We decided to try to escape and run to the forest. We made a huge, tragic mistake. Being in a hurry, we wanted to first try to get my mother and my sister into the forest and then if we would succeed, I would return and get the young boys who were still asleep. It took us a long time to run by foot deep into the forest. By the time I returned, I found our boy shot and killed in the doorway, which he must have opened to the killers. The baby was murdered in his bed. There was nothing I could do. I just ran back to the forest. My sister to this day never asked me about her children. My mother told me to never share the information with my sister.

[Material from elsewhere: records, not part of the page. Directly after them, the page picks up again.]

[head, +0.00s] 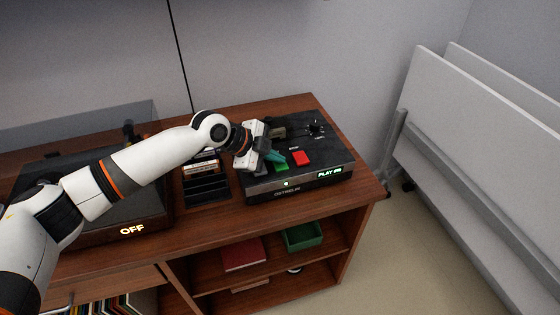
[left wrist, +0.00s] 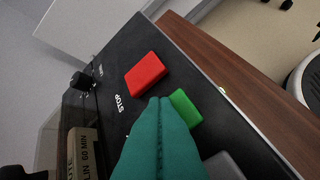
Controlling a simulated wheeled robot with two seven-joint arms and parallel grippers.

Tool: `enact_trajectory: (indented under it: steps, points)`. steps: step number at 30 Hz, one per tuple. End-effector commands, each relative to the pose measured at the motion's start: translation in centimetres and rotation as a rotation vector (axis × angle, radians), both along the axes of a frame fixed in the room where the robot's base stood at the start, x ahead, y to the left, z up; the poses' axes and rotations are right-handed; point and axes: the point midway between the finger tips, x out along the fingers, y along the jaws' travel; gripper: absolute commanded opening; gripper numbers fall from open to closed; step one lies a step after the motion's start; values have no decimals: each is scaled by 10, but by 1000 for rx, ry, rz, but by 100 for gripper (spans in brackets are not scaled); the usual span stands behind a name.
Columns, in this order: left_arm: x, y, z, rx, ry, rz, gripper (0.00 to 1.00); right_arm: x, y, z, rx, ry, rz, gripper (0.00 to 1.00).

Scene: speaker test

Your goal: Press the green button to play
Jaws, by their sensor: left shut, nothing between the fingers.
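The green button (head: 281,167) is on top of a black player (head: 335,155) on the wooden cabinet. It also shows in the left wrist view (left wrist: 186,108), partly covered by my fingers. A red button (head: 301,158) marked STOP (left wrist: 146,74) sits beside it. My left gripper (head: 280,157) has teal fingers, which are shut and empty. In the left wrist view its fingertips (left wrist: 160,101) overlap the near edge of the green button. I cannot tell whether they touch it. The player's lit display (head: 330,173) appears to read PLAY with small digits. My right gripper is out of view.
A turntable (head: 105,218) with a lit OFF sign stands at the left. A rack of cassettes (head: 205,185) stands left of the player. A green box (head: 303,236) and a red book (head: 243,254) lie on the shelf below. Grey panels (head: 480,150) stand at the right.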

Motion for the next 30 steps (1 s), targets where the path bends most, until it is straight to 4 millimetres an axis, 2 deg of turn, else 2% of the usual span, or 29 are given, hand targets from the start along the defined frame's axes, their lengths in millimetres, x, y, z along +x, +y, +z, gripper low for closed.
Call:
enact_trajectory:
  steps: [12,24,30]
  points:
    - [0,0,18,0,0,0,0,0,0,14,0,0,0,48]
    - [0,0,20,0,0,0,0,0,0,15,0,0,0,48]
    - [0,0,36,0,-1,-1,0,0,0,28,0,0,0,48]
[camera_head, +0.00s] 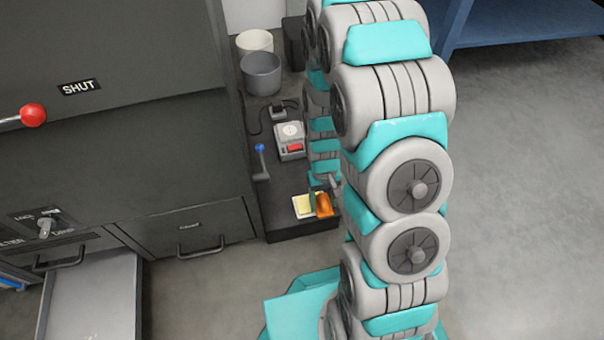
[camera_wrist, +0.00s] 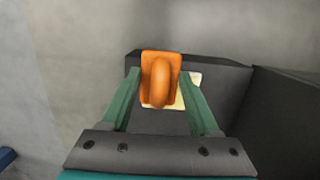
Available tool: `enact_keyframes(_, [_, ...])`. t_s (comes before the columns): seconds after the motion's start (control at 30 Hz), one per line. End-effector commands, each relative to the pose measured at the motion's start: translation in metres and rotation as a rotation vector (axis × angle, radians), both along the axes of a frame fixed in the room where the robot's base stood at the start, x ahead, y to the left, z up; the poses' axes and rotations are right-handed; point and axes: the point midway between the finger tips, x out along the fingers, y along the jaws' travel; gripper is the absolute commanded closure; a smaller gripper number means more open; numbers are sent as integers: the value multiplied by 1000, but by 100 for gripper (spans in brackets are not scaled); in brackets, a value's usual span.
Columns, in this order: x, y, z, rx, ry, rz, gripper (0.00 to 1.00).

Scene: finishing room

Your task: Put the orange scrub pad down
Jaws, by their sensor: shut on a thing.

Mother was murdered in March of 1943 during the first blockade, which was organized by the Nazis against the resistance and the Jews who were hiding in the forests. When we returned to the hiding area after escaping the Nazis deep in the forest, we found mother shot while sitting on a tree.
My brother Meir was working for the Nazis in the Vileyka camp. From a group of Jews who escaped to the forests and joined the resistance I heard that my brother was liked by the Nazi officers who ran the Vileyka camp. He made the mistake of thinking that he had a better chance of survival in the camp since the Nazis needed him and some other Jews from Kurenets and the area to do some essential work for them. He did not try to escape when he had a chance (many were killed during the escape). We know that he survived until the Red Army freed the area. We found out that the Nazis took the Jews by force when they retreated back. I was told that some or all of the Jews from the camp were found dead, killed by the Nazis at the outskirts of Vileyka. The Nazis did not like to leave any Jews alive. 
I was amongst the first to get a visa to immigrate to Eretz Israel/Palestina, where I had many first cousins. I built my life here. I married Sharlota and we have two wonderful sons. My sister came to California and married Jacob Geller. They have one son.